16. Publicity Rights

The Licensee grants Research Innovations the right to include the Licensee as a customer in Product promotional material. Licensee can deny Research Innovations this right at any time by submitting a written request via email to sales@researchspace.com, requesting to be excluded from Product promotional material. Requests made after purchasing may take thirty (30) calendar days to process.

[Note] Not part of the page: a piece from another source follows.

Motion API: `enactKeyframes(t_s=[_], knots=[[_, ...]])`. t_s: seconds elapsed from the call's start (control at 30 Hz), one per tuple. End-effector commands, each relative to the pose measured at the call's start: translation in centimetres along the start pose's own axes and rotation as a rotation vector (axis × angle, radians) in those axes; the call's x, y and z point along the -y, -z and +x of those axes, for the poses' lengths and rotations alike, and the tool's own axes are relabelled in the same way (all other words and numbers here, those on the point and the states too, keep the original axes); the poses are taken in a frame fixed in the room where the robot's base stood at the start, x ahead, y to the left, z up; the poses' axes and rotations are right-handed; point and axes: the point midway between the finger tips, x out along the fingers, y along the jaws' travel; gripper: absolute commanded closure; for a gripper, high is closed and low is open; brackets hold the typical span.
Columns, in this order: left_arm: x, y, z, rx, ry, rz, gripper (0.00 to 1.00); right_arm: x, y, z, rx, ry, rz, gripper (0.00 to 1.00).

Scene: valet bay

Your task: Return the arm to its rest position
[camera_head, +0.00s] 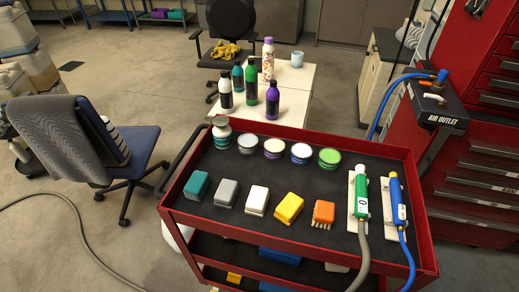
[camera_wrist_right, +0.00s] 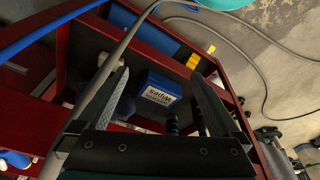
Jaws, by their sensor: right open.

17. No Assignment or Amendment

Licensee may assign this agreement to: (i) succeeding parties in the case of a merger, acquisition or change of control; or (ii) if Licensee is a supplier to a government agency; provided, however, that in each case, (a) Research Innovations is notified in writing within ninety (90) days of such assignment, (b) the assignee agrees to be bound by the terms and conditions contained in this agreement and (c) upon such assignment the assignee makes no further use of the software licensed under this agreement . Research Innovations may assign its rights and obligation under this agreement without consent of Licensee. Any permitted assignee shall be bound by the terms and conditions of this Agreement.

18. Tax

Payments made by the Licensee under this agreement exclude any taxes or duties payable in respect of the goods or services supplied in the jurisdiction where the payment is made or received. To the extent that any such taxes or duties are payable by Research Innovations, the Licensee must pay to Research Innovations the amount of such taxes or duties in addition to the license fee under this agreement unless Licensee is exempt from paying such taxes or duties at the time such taxes or duties are levied or assessed. Research Innovations will provide the Licensee with documents requested by Licensee necessary to enable the Licensee to obtain a tax or duty refund or credit.

19. Governing Law

This agreement is governed by the laws of Scotland, and the parties irrevocably and unconditionally submit to the exclusive jurisdiction of the courts of Scotland.